I was wondering if Sam Savage’s worthy The Cry of the Sloth would get attention in the New York Times Book Review (Savage’s earlier Firmin did not). The novel only gets a paragraph within Joseph Salvatore’s “Fiction Chronicle” in this weekend’s Review, and Salvatore finds that “as rich as the humor is, such satire does not finally sustain the novel”. It did for me, but I’m glad to see the book showing up here at all (along with Nick Cave’s Death of Bunny Munro, which doesn’t blow away the hard-to-please Salvatore either).
James Parker definitely appears to be blown away by Stephen King’s ambitious Under The Dome, a 1074-pager that seems to recall his classic The Stand in imagining the United States of America in the throes of a slow-motion metaphorical apocalypse. Parker’s review starts at the boiling point and never cools off:
Now that the town halls have blazed with vituperation, and fantastical patriots are girding themselves for fascist/socialist lockdown, Americans of a certain vintage must be feeling a familiar circumambient thrill. Boomers, you know what I’m talking about: cranks empowered, strange throes and upthrusts, hyperbolic placards brandished in the streets — it’s the ’60s all over again! Once more the air turns interrogative: something’s happening here, but we don’t know what it is, do we, Mr. Jones? Stop, children, what’s that sound?
That’s a lot of big words and at least two song references. I’ll probably never read King’s book (1074 pages? Has he been hanging around with Vollmann?) but I enjoyed this review.
John Irving is one of a handful of contemporary authors who’ve written books I dearly and obsessively love (in this case, the great, great World According to Garp) but whose new novels I never read. Joanna Scott’s dismissive review of Last Night in Twisted River, Irving’s latest shaggy bear story, quickly convinces me not to make an exception of this one. I’m sorry, John. That was a hell of a book you wrote in 1978, but sometimes lightning strikes exactly once.
I will, however, look up poet Amy Gerstler’s Dearest Creature after enjoying David Kirby’s rave on her behalf, and I’m also interested in Barbara Kingsolver’s The Lacuna, which fictionalizes scenes involving Leon Trotsky and Frida Kahlo, even though it’s no surprise that Liesl Schillinger likes the book (I’m still waiting to read about a book she doesn’t manage to like).
This weekend’s richly packed issue includes two psychological pieces: Hanna Rosin on Barbara Ehrenreich’s Bright-Sided, a critique of positive thinking, and Nicholas Thompson’s consideration of socio-quant Bruce Bueno De Mesquita’s The Predictioneer’s Game. There’s also a short appreciation of David Nokes’ Samuel Johnson: A Life by the esteemed Harold Bloom that somehow escapes being annoying or stuffy.

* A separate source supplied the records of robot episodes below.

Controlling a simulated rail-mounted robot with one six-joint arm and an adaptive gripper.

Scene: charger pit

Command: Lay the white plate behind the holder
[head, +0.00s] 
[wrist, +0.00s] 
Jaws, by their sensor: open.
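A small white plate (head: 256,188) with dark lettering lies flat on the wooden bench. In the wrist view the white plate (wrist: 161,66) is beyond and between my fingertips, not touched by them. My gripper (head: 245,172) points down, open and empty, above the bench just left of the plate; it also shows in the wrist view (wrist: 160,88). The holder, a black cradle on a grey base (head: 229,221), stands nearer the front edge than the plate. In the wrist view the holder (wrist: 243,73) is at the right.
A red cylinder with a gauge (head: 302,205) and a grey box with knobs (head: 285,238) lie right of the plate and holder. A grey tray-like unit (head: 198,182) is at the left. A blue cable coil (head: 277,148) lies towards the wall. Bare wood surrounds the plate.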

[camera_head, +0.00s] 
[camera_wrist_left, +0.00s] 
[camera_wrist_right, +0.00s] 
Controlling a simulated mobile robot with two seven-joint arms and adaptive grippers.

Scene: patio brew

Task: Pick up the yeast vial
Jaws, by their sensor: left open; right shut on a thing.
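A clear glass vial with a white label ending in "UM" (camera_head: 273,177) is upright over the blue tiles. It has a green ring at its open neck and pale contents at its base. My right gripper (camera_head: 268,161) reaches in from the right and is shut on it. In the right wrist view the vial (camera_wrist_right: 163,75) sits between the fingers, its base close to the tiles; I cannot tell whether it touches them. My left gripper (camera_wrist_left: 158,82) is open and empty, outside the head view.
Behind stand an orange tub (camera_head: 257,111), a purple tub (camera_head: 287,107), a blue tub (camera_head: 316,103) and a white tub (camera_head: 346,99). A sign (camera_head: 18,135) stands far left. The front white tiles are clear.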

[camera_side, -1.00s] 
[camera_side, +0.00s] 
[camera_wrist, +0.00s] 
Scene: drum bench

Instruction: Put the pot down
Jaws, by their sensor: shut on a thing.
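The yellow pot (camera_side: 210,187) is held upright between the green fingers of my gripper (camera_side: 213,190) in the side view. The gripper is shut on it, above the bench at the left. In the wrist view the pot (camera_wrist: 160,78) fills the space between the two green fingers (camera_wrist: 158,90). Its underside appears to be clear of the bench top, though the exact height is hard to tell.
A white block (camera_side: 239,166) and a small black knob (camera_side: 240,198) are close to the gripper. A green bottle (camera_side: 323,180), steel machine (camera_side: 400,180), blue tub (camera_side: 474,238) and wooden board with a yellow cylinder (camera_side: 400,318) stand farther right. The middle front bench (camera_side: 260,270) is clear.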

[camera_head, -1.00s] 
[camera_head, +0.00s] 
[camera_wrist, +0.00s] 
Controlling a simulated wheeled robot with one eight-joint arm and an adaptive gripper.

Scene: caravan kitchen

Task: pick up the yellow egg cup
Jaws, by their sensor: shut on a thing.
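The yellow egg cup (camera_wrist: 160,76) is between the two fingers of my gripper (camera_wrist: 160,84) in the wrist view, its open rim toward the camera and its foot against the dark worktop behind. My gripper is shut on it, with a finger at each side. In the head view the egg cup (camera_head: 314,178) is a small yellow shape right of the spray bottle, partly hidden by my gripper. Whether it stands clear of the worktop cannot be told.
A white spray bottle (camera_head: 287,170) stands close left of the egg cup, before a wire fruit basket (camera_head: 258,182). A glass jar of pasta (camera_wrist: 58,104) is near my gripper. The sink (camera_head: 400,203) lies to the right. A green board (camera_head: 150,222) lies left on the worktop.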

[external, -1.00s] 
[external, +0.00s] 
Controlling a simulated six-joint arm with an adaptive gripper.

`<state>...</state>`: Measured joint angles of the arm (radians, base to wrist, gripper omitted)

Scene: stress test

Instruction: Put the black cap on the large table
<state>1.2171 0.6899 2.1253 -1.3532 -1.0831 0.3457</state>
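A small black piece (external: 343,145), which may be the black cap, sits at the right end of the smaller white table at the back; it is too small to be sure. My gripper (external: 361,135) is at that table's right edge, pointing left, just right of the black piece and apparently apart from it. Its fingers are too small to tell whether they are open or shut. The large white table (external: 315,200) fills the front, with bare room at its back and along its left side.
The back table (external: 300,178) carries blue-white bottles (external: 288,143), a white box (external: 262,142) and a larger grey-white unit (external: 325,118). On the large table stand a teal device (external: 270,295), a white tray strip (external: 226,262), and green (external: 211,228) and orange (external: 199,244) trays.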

Finally, a long letter by author Mark Danner about the harsh review George Packer gave to his Stripping Bare the Body: Politics Violence War three weeks ago has quickly gotten attention in the Huffington Post and elsewhere. I did not know that Packer and Danner had a long history together, but when I wrote about that article I did sense something strangely personal, and definitely out of place, in the piece. Here’s what I wrote:
Packer is impressed by Danner’s hands-on reporting but can’t stand his writing and even, strangely, accuses him repeatedly of being “erotically” attracted to the horrors of war and political terrorism. I suppose Packer’s got to call the shots the way he sees them, but the evidence presented here does not strongly back up the rather shocking charge, and by the end of this review I simply wish another reviewer had explained the book better.
I’m glad Danner wrote a letter; I’ve often heard that a shunned author should never write to a publication objecting to a bad book review, and I never understood why. If an author has a legitimate gripe, why not get it out there? It’s not like the extra publicity isn’t going to help the book’s sales.
One Response
I bought Cry of the Sloth
I bought Cry of the Sloth after the review here, and was disappointed. The writing is quite good, and there are some gems — the planned writing conference will include a banquet and formal dance! — but from the first paragraphs it is clear what the progression and the end of the novel will be. Also, I found the excerpts from the protagonists ‘novel’ unreadable. As they must be, but who wants to slog through it all? I didn’t stick around for the final scenes.